May Date for Brent Delta's Big Lift

Friday 14 April 2017

Officials at Anglo-Dutch supermajor Shell and offshore contractor Allseas have confirmed that the removal of the Brent Delta platform topsides in the UK sector of the North Sea will likely take place during the first week of May, weather permitting.

Brent Delta is the first of four platforms to be decommissioned at the 40-year-old, Shell-operated field.

The 24,500-tonne topsides will be removed in a single lift by Allseas’ massive twin-hulled Pioneering Spirit vessel, which is undergoing final preparations in Rotterdam.

“We expect to do this in the beginning of May. It’s only weeks away,” Allseas president Edward Heerema told a gathering aboard the vessel on Tuesday.

The vessel will leave The Netherlands around 25 April with a test platform on board, stopping en route to install that unit in the Dutch sector K 17 area before continuing the day-and-a-half-long journey to the Brent field, said Alistair Hope, Brent decommissioning project director at Shell.

“The plan will be to leave Rotterdam, then they’ll go and drop off the test platform back onto its jacket,” Hope stated.

“That’s not really part of our project, but it’s a useful exercise for the crew.”

Pioneering Spirit’s twin bows are divided by a 59-metre wide gap equipped with 16 lift beams. Once on site, the vessel will surround the Brent Delta platform and hoist the platform, which has been reinforced with 300 tonnes of steel to prepare for the job.

The vessel will carry the topsides to the mouth of the River Tees in northern England, where it will be transferred to a custom-built Allseas barge.

The barge will then be towed to Able UK’s Seaton yard near Teesside.

The entire operation could be completed in a week, Hope said.

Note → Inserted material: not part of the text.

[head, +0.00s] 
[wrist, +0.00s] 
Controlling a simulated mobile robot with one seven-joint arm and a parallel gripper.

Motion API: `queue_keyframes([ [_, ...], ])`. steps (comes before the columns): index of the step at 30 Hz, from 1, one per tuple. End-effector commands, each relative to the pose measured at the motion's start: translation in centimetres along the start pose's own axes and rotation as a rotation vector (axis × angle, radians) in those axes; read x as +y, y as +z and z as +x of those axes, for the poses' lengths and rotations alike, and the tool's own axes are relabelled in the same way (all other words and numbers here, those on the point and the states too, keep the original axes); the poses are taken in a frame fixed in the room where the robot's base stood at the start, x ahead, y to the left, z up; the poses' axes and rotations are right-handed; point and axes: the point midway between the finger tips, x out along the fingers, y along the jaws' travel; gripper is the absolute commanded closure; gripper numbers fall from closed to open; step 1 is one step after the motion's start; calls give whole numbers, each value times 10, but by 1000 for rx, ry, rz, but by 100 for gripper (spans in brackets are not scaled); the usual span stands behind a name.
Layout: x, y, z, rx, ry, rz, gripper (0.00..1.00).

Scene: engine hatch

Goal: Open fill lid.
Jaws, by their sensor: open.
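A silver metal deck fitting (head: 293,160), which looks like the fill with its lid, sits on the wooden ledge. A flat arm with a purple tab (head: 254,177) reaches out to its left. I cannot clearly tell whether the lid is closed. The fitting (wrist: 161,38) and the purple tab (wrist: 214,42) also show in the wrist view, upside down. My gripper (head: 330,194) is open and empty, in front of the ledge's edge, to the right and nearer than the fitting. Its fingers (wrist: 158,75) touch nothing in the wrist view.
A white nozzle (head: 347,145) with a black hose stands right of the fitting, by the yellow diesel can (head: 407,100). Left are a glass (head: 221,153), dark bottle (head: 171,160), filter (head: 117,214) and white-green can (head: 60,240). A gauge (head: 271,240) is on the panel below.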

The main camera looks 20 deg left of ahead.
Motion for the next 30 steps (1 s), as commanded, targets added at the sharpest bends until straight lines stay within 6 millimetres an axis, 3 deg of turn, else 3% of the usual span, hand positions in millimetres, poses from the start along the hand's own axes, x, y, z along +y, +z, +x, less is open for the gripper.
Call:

Able Group business development director Neil Etherington said the company has invested £28 million to prepare the quayside yard for the Brent Delta project, which is expected to last 12 months. “Over the whole project, we could be recycling as much as 100,000 tonnes of steel,” Etherington said.

The platform lift and transfer schedule could be prolonged by adverse weather conditions, Heerema noted.

Although the Pioneering Spirit’s motion compensation systems allow operation in wave heights of 2.5 to 3.5 metres, lowering the topsides onto the barge requires relatively calm seas, he said.

In addition to practice lifts using the test platform, Pioneering Spirit performed its first commercial lift — and set a single-lift record — last year with the removal of Repsol’s 13,500-tonne Yme platform offshore Norway.

“Yme was a relatively large project,” Heerema said. “It was a record lift. But the Brent Delta project is a much heavier and a much bigger platform. It is much more of a test.

“This is the kind of work we had in mind when we built the vessel, and this is one of the key projects that we designed for.”

Bringing the topsides ashore in one piece reduces offshore safety risks and allows the platform to be dismantled “in a very controlled way”, Hope said.

Shell operates Brent with a 50% interest in partnership with US supermajor ExxonMobil.

The field is located 186 kilometres east of the Shetlands in the northern North Sea.